Take a moment and think of a situation or a relationship with a hotspot. Now ask yourself this: What’s more important to you: defending your beliefs or seeing the world as clearly as you can?
As described in this TED Talk, the answer to this question tells you something about your mindset, and the emotional ‘fuel’ you’re using to take action. When it comes to effectively leading large, complex systems, the ability to toggle between the Warrior and Scout mindsets that Galef introduces, is essential.
When applied to the ‘hotspots’ of conflict, this mindset shift changes where a leader puts his focus. It moves from the all-to-familiar ‘Who’s doing what to whom?’ to the more curious and expansive, ‘What’s trying to happen here?’

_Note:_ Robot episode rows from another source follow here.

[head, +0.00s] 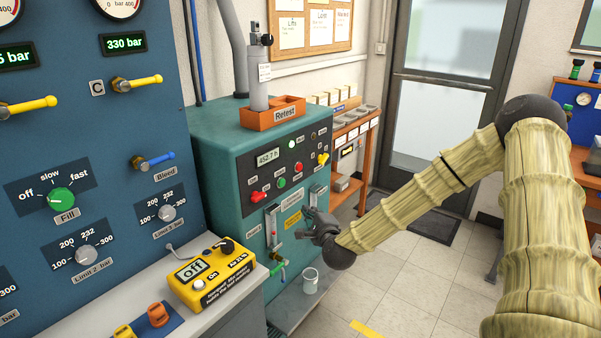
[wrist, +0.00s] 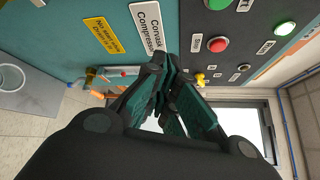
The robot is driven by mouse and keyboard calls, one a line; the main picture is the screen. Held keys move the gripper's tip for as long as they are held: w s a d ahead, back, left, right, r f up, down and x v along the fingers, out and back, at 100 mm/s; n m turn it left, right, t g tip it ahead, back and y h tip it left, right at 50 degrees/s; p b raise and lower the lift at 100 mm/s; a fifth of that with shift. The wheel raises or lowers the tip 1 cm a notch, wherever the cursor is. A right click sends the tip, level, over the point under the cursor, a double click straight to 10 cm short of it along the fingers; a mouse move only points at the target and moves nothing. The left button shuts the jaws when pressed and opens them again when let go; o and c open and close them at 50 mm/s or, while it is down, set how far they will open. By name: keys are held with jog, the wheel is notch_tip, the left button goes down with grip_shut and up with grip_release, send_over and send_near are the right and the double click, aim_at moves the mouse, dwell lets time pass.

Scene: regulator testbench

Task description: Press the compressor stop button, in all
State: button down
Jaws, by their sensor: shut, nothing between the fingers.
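The compressor (head: 215,150) is a teal cabinet with a black control panel on its upper front. The round red stop button (head: 298,167) sits right of a green button (head: 281,182) on that panel. In the wrist view the red button (wrist: 217,44) is beside a "Stop" label, with the green button (wrist: 220,4) at the top edge. My gripper (head: 308,218) is shut and empty, in front of the cabinet below the panel. In the wrist view its fingertips (wrist: 172,68) are left of and below the red button, apparently apart from it.
A red switch (head: 258,197) and a yellow switch (head: 323,158) flank the buttons. An orange "Retest" tray (head: 272,113) with a grey cylinder (head: 257,75) stands on top. A yellow box (head: 211,275) lies on the bench at left. Floor at right is open.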

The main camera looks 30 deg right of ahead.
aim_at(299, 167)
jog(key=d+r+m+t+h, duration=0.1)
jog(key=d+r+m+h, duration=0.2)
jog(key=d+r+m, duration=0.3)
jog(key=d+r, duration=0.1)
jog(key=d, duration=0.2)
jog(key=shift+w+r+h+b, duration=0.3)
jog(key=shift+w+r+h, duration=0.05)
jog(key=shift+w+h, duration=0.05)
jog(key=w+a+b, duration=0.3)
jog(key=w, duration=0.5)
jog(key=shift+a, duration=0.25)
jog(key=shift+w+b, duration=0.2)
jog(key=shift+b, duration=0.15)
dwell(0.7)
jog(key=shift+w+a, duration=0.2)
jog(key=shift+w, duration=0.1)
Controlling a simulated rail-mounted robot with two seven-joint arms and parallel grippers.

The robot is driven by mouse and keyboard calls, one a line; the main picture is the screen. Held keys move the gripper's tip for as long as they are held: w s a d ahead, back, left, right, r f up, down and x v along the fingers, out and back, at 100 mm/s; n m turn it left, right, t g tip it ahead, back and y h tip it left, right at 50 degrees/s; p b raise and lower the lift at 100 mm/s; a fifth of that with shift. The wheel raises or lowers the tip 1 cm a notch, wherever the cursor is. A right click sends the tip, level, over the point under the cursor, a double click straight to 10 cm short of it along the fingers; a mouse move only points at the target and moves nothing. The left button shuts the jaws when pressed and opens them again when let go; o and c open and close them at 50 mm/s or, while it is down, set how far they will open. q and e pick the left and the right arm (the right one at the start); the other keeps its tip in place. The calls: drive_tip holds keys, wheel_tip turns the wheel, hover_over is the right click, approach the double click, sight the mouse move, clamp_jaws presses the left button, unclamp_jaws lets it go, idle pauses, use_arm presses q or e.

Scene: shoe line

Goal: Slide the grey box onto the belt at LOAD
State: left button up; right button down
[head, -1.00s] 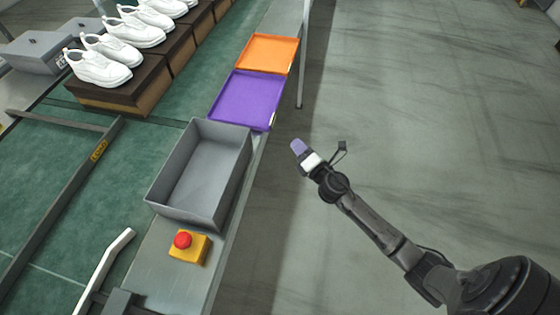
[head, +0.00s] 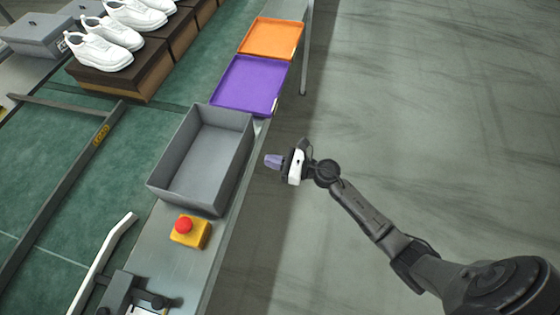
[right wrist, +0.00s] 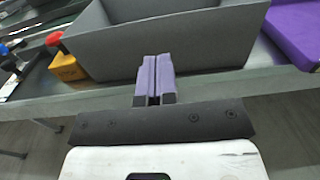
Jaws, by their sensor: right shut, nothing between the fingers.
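The grey box (head: 180,190), open-topped and empty, sits on the metal ledge beside the green belt (head: 60,245). It also shows large in the right wrist view (right wrist: 170,48). My right gripper (head: 268,161) is shut and empty. It is off the ledge's outer side, to the right of the box, with a gap in the head view. Its purple fingers (right wrist: 155,78) point toward the box's near wall in the right wrist view. A dark bar on the belt bears a yellow label (head: 101,134), whose lettering I cannot read surely. My left gripper is not in view.
A red button on a yellow base (head: 190,232) stands just in front of the box. A purple tray (head: 250,85) and an orange tray (head: 271,38) lie behind it. White shoes on brown boxes (head: 125,80) stand on the belt. A pale bent rail (head: 100,265) is at front.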

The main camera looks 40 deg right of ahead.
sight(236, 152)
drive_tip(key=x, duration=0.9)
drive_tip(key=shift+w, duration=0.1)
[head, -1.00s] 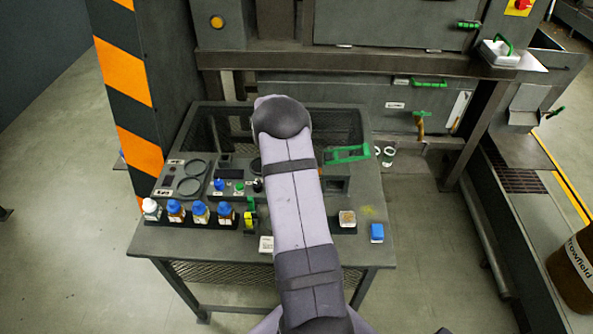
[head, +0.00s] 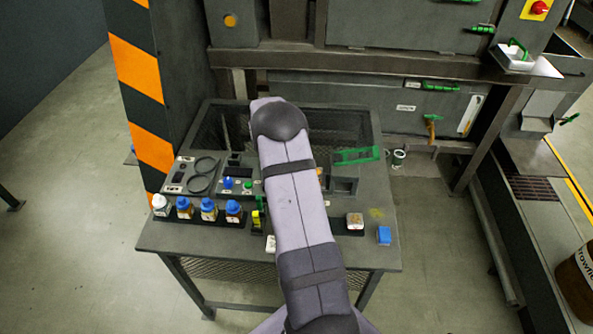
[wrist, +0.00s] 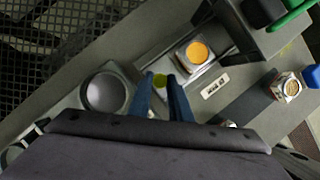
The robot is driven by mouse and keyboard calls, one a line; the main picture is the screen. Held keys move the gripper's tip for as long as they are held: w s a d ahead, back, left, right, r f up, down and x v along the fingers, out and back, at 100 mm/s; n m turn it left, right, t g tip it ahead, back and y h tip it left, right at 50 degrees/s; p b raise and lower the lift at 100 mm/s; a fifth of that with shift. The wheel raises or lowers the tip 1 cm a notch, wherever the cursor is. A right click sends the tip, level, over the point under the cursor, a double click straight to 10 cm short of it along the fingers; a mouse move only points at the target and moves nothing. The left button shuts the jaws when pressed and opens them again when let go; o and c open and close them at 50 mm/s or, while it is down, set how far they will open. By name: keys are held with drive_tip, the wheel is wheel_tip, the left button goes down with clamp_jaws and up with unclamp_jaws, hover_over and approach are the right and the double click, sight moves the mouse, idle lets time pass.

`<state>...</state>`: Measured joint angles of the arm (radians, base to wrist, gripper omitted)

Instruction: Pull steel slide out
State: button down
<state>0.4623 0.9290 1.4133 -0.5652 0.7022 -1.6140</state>
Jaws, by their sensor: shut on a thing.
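In the wrist view my gripper (wrist: 160,92) has its two blue fingers close together on a small yellow-green tab (wrist: 160,79). The tab sits at the near end of a grey steel channel; I take it for the slide's handle, but the fingers hide the joint. A square metal cup with an orange-yellow disc (wrist: 196,53) lies in that channel, just beyond and right of the fingertips. How far the slide stands out cannot be told. In the head view my arm covers the gripper and the slide.
A round grey dish (wrist: 104,92) is left of the fingers. A dark box with a green handle (head: 357,156) stands right of my arm. Several blue-capped bottles (head: 209,210) line the bench's (head: 200,250) front left. A square sample cup (head: 355,222) and blue block (head: 384,236) are at right.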

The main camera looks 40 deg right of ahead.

As subtle and nuanced as it may seem, mindset awareness and agility are crucial when leaders are looking for new solutions to old problems, or when the vitality of the organization depends on driving innovation.
When we come from the Scout Mindset, it invites people around us to shift as well. It makes it more possible to take pride in learning from a mistake, instead of being ashamed by it; or to be intrigued by unexpected outcomes instead of being defensive about a surprise.
Increasing our ability to hold the Scout perspective of systems leadership makes us more adept at noticing the signals the system is sending about what wants to emerge or what it needs to grow; and, organizational tensions become the seeds of invention and innovation.
What is one area or relationship where shifting from a Warrior Mindset to a Scout Mindset would have a huge positive impact?
Where are you using motivated reasoning to justify your position on something?